Cottage cluster housing could help ease the local housing crunch, but a number of barriers discourage developers from building it, according to a new report prepared for the City Club of Corvallis.
In the first white paper created specifically for the club, the Oregon State University Policy Analysis Laboratory — known as OPAL — investigated the potential of cluster housing to provide affordable dwellings for Corvallis-area residents as well as the challenges that may be preventing it from being built.
OPAL staff members Allison Daniel, Rebekah Degner and Alexa Diaz, all graduate students at OSU, spent seven months sifting through published research and interviewing housing developers, city employees and community members to produce the 28-page report, which they presented at Tuesday’s meeting of the City Club.
As the name implies, cottage cluster housing is defined as small (less than 1,000 square feet) detached homes clustered around a central common space. Each cottage is individually owned, and the common areas are generally managed by a homeowners association or similar entity.
Because of their higher density, clustered cottages have smaller per-unit land costs than single-family homes and are said to foster a sense of community among residents.
“Cottage cluster housing is a great option for aging populations looking to downsize, new families and young professionals,” said Diaz.
But even though the Corvallis land development code allows this type of housing in several residential zones, no such developments are being built here.
According to the OPAL report, several factors come into play, including ambiguous language in the city code, a limited supply of available land and development cost issues.
The lack of land availability could be addressed by annexing more land, but under the Corvallis charter, that requires a vote of the people, effectively preventing the city from taking action to expand its land base.
“That is a major factor,” Degner said.
For developers, there are several cost drivers that make building cottage cluster housing problematic, she said.
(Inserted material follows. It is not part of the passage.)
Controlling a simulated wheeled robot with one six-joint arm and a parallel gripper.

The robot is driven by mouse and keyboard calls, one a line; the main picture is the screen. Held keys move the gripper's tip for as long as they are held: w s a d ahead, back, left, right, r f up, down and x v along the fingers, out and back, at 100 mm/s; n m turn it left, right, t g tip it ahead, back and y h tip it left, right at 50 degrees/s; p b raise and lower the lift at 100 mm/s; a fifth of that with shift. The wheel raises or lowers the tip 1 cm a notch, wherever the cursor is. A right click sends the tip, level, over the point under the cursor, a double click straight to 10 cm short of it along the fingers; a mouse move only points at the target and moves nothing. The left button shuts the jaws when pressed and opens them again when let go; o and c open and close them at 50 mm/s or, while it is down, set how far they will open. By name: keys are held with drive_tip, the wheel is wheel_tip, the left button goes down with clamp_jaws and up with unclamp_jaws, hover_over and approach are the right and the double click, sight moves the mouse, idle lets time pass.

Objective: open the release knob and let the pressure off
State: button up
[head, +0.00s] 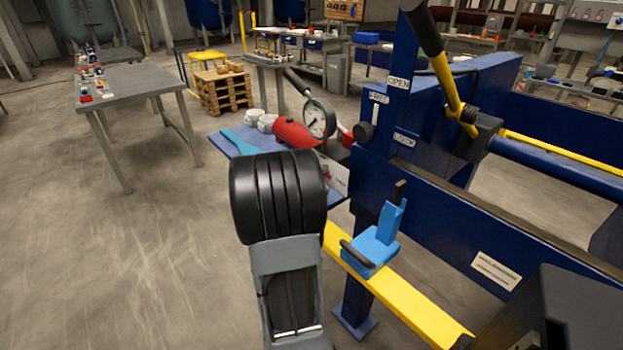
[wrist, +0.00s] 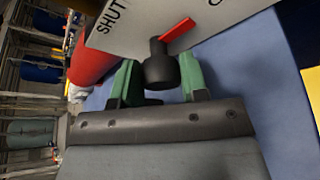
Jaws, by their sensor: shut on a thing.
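The release knob (wrist: 159,70) is black with a red pointer (wrist: 179,29), in front of a white plate (wrist: 138,22). The plate reads SHUT at left and a cut-off word starting with O at right. The pointer slants up and right, toward the O side. My gripper (wrist: 160,82) is shut on the knob, one green finger on each side. In the head view, my black and grey arm hides the gripper and knob. The red pump body (head: 295,133) and round pressure gauge (head: 318,118) show behind it; the needle is too small to read.
A blue bench top (head: 240,146) carries the pump. The blue press frame (head: 450,205) stands right, with a black knob (head: 364,131) and a yellow lever (head: 446,80). A blue bracket (head: 372,248) sits on a yellow rail (head: 400,292).

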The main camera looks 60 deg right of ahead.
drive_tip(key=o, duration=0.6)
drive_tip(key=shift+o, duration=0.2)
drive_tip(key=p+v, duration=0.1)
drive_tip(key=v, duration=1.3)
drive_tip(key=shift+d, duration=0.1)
One is the fact that systems development charges must be paid for each unit in the cluster because each is considered a freestanding home, but the sales price is lower than for a traditional single-family residence. The time it takes to obtain the various permits and land-use approvals required to build cluster housing also add to the cost for developers.
“It’s more profitable to build one large house,” Degner said.
Another potential hurdle: opposition from neighbors. A case study of a proposed cluster development in Adair Village found owners of traditional single-family homes in the area were against the project.
The report recommends several incentives to encourage the construction of cottage cluster housing in Corvallis, including:
• Density bonuses, which would allow more units per acre in a given residential zone.
• Fee waivers or reductions for cluster housing.
• Streamlining the land-use approval and permitting process and providing clear timelines.
• Expanding the land supply through annexation.
But the report is also careful to note that none of these things will work without strong support from the community.
Former Corvallis Mayor Julie Manning, who led the City Club committee that made the research proposal to OPAL and moderated Tuesday’s discussion, underscored that point.
“In thinking about our city here it seems many great ideas are built from the ground up, starting with a supportive community,” Manning said.
While the cluster housing report is the first white paper produced for the City Club of Corvallis, it probably won’t be the last. The club intends to propose other research topics to OPAL in the future, Manning said.